35 years ago, the Grateful Dead released their twelfth studio album, an LP which provided them not only with the only top-10 album of their career but, indeed, a top-10 single which remains the only top-40 single of the band’s career.
Recorded at Marin Veterans Memorial Auditorium in San Rafael, California, and co-produced by Jerry Garcia and John Cutler, In the Dark was a long time coming: the Dead hadn’t issued a new studio album in half a dozen years, not since 1981’s Dead Set. That said, the majority of the songs on the LP had actually been performed live by the band since ’82 or ’83, so to say that they’d been road-tested is a significant understatement.
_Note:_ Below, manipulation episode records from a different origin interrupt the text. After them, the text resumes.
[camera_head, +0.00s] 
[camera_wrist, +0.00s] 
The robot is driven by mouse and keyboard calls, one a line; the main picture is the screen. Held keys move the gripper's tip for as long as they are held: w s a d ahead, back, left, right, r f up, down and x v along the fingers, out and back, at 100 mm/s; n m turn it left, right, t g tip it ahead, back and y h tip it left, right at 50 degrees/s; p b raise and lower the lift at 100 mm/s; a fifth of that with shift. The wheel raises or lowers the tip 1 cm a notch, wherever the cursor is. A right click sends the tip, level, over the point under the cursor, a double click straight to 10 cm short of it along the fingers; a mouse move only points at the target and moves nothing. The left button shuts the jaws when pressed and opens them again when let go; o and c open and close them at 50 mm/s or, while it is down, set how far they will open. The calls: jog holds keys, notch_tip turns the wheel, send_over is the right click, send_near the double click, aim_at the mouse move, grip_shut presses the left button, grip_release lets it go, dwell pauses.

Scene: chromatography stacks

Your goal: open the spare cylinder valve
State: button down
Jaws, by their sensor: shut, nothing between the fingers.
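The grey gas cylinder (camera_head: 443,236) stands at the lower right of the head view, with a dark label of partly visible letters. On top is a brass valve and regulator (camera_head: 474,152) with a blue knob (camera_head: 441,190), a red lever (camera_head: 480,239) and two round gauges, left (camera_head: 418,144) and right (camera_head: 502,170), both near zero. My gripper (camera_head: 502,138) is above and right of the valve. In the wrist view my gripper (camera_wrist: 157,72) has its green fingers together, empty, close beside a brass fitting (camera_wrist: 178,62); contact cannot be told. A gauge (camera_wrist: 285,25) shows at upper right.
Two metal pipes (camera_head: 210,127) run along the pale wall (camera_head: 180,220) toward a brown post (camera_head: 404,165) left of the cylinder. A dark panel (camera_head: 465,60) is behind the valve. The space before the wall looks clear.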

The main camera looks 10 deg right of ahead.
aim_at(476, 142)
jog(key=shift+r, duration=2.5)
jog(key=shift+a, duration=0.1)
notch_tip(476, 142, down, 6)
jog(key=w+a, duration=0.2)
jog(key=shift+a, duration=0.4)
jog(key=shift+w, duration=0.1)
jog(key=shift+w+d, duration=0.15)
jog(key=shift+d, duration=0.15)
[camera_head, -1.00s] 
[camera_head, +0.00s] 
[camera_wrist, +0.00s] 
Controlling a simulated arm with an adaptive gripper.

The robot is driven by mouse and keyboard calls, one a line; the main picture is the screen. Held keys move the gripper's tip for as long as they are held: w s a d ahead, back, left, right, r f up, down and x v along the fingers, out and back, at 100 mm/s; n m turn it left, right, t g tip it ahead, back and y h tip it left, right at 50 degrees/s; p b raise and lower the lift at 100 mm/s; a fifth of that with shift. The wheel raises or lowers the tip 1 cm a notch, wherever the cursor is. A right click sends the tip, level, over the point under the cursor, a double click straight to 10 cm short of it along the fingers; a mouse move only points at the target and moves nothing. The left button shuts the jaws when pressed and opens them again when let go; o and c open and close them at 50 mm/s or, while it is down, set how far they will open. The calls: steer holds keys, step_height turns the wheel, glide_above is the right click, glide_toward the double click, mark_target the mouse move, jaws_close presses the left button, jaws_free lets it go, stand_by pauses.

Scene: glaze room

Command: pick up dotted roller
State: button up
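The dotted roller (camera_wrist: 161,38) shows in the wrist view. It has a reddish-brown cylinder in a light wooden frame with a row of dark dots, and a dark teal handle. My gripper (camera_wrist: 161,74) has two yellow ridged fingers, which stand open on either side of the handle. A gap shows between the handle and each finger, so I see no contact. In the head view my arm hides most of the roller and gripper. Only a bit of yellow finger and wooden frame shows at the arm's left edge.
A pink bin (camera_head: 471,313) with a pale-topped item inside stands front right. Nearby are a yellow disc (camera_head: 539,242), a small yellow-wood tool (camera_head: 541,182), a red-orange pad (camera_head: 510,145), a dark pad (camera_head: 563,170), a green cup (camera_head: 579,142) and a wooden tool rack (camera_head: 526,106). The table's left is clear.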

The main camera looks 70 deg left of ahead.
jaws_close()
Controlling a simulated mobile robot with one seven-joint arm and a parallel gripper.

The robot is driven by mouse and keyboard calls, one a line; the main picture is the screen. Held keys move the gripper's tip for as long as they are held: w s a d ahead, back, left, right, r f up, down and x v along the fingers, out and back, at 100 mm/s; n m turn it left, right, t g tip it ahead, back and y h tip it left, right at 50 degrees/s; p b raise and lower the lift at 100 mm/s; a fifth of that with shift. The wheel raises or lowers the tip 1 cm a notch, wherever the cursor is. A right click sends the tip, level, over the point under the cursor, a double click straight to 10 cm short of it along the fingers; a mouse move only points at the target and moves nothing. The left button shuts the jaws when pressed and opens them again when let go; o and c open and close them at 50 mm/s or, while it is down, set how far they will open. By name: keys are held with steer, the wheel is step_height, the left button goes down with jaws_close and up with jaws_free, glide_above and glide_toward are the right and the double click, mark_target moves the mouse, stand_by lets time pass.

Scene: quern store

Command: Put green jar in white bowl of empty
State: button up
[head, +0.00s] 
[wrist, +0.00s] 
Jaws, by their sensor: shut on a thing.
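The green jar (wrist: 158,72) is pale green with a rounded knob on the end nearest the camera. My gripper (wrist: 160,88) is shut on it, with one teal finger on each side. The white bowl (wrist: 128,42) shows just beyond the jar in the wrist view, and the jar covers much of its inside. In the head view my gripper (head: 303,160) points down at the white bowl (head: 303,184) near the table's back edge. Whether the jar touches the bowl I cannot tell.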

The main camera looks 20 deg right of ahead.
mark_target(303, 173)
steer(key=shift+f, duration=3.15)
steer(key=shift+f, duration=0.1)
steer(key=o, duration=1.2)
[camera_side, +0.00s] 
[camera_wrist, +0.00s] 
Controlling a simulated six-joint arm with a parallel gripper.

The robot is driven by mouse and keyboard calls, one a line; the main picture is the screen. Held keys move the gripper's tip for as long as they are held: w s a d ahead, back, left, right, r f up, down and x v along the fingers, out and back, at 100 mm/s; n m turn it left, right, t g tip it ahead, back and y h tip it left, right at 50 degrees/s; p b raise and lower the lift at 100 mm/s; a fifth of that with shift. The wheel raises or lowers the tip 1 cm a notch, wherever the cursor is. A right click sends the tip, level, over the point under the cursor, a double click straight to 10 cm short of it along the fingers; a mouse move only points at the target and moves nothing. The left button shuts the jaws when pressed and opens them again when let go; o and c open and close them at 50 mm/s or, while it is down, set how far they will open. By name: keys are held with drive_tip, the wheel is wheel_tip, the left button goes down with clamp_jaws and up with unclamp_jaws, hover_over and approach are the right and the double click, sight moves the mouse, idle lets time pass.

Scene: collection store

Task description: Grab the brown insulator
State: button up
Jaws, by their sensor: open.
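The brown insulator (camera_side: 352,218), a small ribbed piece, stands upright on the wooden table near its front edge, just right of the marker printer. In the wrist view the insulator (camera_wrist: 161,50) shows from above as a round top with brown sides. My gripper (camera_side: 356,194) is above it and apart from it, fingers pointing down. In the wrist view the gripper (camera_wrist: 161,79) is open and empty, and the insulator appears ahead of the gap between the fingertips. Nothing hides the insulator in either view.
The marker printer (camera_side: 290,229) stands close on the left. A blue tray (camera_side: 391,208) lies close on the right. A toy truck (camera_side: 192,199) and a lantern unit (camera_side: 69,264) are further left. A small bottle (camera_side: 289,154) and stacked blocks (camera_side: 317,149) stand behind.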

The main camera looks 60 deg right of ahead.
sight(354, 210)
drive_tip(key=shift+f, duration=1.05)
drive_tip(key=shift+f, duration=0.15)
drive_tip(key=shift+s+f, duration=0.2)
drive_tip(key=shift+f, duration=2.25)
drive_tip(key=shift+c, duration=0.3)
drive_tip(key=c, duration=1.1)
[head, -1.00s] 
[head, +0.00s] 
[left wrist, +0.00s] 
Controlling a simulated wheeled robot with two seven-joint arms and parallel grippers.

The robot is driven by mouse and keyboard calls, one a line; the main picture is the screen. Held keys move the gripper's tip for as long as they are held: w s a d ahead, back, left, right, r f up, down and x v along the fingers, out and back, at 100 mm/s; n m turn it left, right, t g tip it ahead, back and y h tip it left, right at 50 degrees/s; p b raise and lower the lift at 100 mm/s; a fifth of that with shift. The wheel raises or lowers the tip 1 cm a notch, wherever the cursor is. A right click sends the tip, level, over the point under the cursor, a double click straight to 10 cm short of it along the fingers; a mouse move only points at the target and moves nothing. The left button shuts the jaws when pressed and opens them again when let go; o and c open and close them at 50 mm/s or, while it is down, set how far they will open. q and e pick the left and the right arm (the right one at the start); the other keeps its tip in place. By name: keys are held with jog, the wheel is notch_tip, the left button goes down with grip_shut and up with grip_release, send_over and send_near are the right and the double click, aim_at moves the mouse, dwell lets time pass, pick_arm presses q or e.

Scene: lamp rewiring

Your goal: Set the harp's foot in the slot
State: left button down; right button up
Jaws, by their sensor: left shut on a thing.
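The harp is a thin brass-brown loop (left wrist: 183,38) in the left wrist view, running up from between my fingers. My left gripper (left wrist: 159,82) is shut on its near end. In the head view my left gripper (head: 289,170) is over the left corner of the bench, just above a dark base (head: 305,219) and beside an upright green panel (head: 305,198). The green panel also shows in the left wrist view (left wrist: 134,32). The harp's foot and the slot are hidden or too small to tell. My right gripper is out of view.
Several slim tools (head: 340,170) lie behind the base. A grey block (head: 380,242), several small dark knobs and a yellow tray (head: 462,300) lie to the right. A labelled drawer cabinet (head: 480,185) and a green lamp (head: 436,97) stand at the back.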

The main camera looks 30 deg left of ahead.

In his 2015 memoir, drummer Bill Kreutzman wrote about the unique recording process for the band, something you were probably wondering about when you read where it was recorded. The intent, you see, was to record the baseline tracks for the LP in a darkened theater (hence the title of the album) without an audience but with the same lighting as they’d have during a concert.
“We ran all the electric instruments through amplifiers in the basement, in isolation rooms, and kept the drums bright and loud on stage,” wrote Kreutzman. “Everything was fed to a recording truck parked outside the venue. Everybody played their parts in real time, together. When we took breaks, we'd go into the wings by the stage door and sit there and talk about what we'd just done. Talking about the music, then going right out to play the music, then talking about it some more was something that we really should've done more often — the analysis served the songs and the camaraderie served the band. It really put us in a good spot.”
From there, the band took the tracks to the studio and fixed them up as necessary, and while it was definitely an experimental method of recording an album, it was one that paid off for the band in spades, particularly in regards to “Touch of Grey.”
“Touch of Grey” was one of those aforementioned songs that had gotten the better part of a half-decade in road testing, having made its live debut on September 12, 1982 at the Capital Centre in Landover, Maryland. The video, which was directed by Gary Gutierrez, the man behind the animation sequences in The Grateful Dead Movie, helped considerably with the single’s success, earning a tremendous amount of airplay on MTV.
In addition to hitting #9 on the Billboard Hot 100, “Touch of Grey” also topped the Mainstream Rock chart, but three other tracks from the album also found success on the latter chart: “Hell in a Bucket” (#3), “West L.A. Fadeaway” (#40), and “Throwing Stones” (#15). As for In the Dark itself, the album made it all the way to #6, which was six places higher than the band’s previous studio album high of #12 for 1975’s Blues for Allah. Of course, the Dead still had one more studio album in their holster – 1989’s Built to Last – but good though it might’ve been, it never got beyond #27, leaving In the Dark as their career high on the Billboard 200.